20/08/2018 10:00 BST | Updated 20/08/2018 10:16 BST

These People Went To Extreme Lengths To Reunite Kids With Their Lost Toys

'I cannot put into words how important this now dirty grey, lifeless rabbit is to our son, and our whole family.'

Nothing comes between children and their favourite toys – which means when they accidentally lose them, the heartbreak can be overwhelming.

For some families, however, moving on after such devastation isn’t an option. From the dad who flew to Singapore to retrieve his son’s bear to the woman who reversed up a slip road to get her panicked granddaughter’s beloved teddy, these stories show the lengths people will go to to reunite kids with their beloved stuffed animals.

Rebecca Harris

Rebecca Harris was five years old when she left her beloved Teddy on the windowsill of a motorway service station while on a trip with her grandparents. “I realised just as we were rejoining the motorway and, in a panic, shouted: ‘I’ve forgotten Teddy’,” she recalled. “Realising the extreme severity of the situation, my Grandma then proceeded to reverse up the motorway slip road.”

Rebecca, now 24, said no other drivers were around when she did this (“thank goodness”) and incredibly Teddy was found safe and sound. “I still have him to this day,” she added.

Matt Clough

Matt Clough was just a baby when his beloved bear was left behind in a Singapore hotel. His family flew back to the UK and only then did they realise the devastating error.

Thankfully Matt’s dad was quick-thinking and managed to reroute his next business trip via Singapore so he could collect the bear, which 27-year-old Matt still has to this day.

Elisabeth Field
Elisabeth's son with Rabbi.

Elisabeth Field said her son, now seven, has loved a soft rabbit toy called Rabbi since he was a tiny baby. “I cannot put into words how important this now dirty grey, lifeless rabbit is to our son, and our whole family,” she says. 
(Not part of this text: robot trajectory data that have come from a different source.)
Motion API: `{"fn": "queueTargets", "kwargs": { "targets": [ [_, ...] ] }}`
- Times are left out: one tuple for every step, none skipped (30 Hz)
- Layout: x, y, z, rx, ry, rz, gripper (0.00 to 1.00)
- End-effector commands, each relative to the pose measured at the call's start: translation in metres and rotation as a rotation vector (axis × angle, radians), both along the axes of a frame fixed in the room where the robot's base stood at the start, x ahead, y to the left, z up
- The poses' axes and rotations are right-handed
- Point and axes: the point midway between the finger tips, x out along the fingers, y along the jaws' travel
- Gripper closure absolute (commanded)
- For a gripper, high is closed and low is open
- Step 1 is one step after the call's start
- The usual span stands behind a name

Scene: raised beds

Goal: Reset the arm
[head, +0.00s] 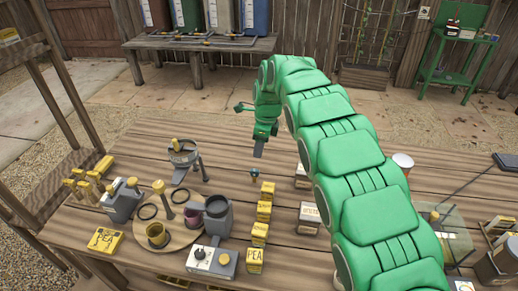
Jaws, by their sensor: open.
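My green segmented arm rises from the lower right and bends over in the middle of the head view. My gripper (260,148) hangs from its far end, pointing down above the far part of the wooden table (345,255). Its jaws are small here, and I see nothing held between them. A small dark teal item (254,173) is on the table just below it, apart from it. My arm hides part of the table's right half.
A round wooden board (181,238) with pots and a grey device (212,262) stand at the left. Several yellow boxes (264,212) stand in a row mid-table. A glass-like case (455,245) is at the right. A back bench (190,43) holds coloured bins.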

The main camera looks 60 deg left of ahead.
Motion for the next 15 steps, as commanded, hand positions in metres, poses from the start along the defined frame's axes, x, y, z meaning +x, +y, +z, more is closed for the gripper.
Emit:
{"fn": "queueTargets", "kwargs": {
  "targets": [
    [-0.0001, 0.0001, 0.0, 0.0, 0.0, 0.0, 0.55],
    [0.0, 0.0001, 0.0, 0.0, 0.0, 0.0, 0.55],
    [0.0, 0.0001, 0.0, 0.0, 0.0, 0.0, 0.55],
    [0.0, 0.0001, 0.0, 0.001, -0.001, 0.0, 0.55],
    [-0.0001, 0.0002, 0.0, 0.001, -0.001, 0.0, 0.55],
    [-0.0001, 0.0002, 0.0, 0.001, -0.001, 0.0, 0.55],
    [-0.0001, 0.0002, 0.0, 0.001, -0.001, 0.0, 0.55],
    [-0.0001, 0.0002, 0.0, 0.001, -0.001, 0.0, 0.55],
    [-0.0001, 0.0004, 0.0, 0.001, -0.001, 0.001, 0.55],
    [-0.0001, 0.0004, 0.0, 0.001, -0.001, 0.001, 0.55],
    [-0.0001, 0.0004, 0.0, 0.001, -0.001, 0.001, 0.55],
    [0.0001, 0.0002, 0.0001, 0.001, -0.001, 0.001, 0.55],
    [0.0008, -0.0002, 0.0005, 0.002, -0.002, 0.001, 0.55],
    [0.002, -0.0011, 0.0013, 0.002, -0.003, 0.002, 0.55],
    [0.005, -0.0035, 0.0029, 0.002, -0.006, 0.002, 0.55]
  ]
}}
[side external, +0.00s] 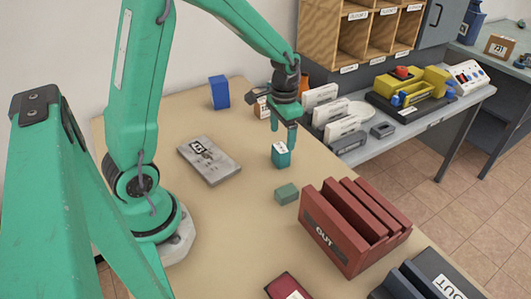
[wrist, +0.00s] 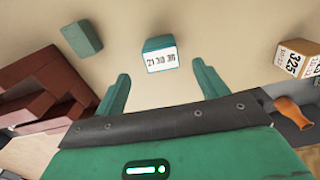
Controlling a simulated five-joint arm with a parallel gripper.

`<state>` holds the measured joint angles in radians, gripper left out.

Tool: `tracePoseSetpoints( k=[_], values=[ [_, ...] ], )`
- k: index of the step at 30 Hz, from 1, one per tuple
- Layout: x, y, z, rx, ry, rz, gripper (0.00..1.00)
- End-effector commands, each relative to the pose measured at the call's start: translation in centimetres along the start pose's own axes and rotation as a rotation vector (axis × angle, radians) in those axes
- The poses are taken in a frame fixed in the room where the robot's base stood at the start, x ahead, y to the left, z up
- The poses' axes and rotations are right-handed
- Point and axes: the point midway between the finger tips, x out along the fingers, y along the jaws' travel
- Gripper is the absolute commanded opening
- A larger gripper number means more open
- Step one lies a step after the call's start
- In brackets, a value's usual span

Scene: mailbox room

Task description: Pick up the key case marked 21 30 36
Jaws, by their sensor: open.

“Because he’s so important, he’s obviously been left in all sorts of locations. Many a night my husband has wandered the streets, retracing our steps as we endeavour to track down the exact location where Rabbi slipped through tired fingers. He has always been found - usually propped up on someone’s fence, a wall, or on top of a parked car, enabling us to see him clearly.” 

Elisabeth's son with Rabbi.

Last year, the family went on holiday to New England, US, and was left behind in a small hotel in Camden, Maine. “Utter tragedy ensued for the rest of the holiday, obviously,” she recalls. But a week later, when the family were back home in London, a miracle happened. A parcel arrived, and wrapped neatly inside was little Rabbi.

“The lovely owner of the hotel, who clearly understood the relationship children have with their toys, had posted Rabbi back to use,” she says. “It would have been so easy for her to just bin Rabbi, but she didn’t. She took time, energy and cost to wrap him up and return him home. I welled with tears at the thoughtfulness of such a gesture.”